— Start The input —

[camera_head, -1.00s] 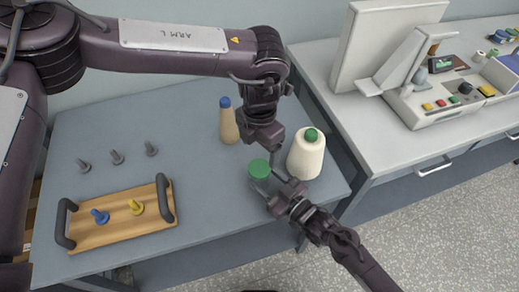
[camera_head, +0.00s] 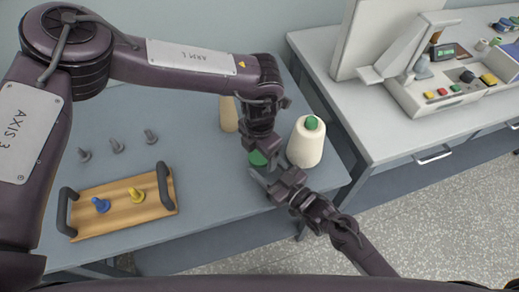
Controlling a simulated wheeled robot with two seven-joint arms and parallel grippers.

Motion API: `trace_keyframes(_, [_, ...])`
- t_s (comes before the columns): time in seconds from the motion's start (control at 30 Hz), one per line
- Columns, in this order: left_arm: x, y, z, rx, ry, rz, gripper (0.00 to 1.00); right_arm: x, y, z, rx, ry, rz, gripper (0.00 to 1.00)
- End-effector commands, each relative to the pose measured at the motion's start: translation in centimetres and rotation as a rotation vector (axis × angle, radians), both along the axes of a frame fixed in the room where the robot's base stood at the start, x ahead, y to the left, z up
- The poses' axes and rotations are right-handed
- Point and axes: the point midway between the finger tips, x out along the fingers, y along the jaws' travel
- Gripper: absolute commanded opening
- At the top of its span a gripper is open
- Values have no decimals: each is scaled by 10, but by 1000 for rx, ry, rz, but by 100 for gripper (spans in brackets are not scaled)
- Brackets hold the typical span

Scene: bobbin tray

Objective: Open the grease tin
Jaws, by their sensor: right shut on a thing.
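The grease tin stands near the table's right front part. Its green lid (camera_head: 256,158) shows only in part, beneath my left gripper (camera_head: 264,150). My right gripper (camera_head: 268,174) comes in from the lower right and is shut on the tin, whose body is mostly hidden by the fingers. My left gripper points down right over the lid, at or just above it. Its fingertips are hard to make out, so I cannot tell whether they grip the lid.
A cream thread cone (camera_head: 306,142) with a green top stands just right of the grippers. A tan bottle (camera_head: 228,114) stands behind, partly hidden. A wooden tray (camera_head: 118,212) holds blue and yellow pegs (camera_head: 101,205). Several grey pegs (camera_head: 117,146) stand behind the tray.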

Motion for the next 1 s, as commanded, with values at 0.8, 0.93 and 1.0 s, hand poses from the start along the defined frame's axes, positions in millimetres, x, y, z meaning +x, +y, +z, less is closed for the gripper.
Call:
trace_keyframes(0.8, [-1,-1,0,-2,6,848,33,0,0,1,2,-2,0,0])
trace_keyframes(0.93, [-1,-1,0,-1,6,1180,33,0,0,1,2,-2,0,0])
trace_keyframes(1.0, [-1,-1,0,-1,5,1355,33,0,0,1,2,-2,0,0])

— End The input —
— Start The input —

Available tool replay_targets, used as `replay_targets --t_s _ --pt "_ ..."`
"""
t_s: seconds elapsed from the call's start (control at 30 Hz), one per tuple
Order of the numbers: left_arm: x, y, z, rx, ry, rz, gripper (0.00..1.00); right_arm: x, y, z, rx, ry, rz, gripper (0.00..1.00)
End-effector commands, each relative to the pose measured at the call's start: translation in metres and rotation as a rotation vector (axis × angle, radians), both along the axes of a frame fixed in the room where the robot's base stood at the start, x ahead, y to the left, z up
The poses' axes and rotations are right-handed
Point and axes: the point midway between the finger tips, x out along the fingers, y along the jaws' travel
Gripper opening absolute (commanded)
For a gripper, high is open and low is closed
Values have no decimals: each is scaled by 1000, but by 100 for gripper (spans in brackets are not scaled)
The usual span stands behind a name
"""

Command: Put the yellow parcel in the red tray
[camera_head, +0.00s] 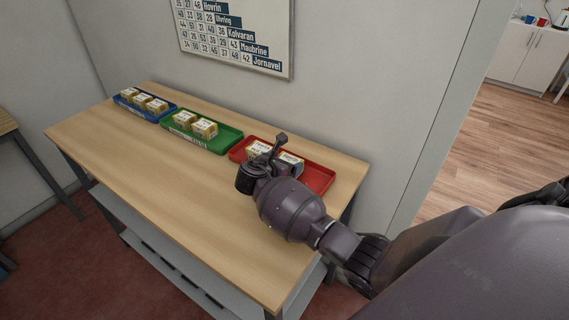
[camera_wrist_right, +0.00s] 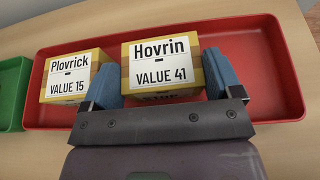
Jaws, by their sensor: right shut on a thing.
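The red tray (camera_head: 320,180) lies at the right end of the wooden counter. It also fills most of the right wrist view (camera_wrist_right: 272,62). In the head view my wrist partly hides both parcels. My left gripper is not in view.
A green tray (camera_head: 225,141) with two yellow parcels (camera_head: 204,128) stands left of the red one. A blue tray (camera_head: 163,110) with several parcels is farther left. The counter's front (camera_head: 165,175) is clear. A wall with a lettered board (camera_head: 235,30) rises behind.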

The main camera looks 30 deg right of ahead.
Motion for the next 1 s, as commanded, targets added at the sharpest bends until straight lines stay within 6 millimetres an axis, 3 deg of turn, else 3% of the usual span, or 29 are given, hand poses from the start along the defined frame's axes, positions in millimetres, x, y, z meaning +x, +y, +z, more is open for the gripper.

— End The input —

Instructions to follow — Transcribe nothing but the lines from the line with "- At the top of its span a gripper is open" through the line with "Objective: Open the grease tin", reproducing each exactly.

Result of the exercise —
- At the top of its span a gripper is open
- Values have no decimals: each is scaled by 10, but by 1000 for rx, ry, rz, but by 100 for gripper (spans in brackets are not scaled)
- Brackets hold the typical span

Scene: bobbin tray

Objective: Open the grease tin

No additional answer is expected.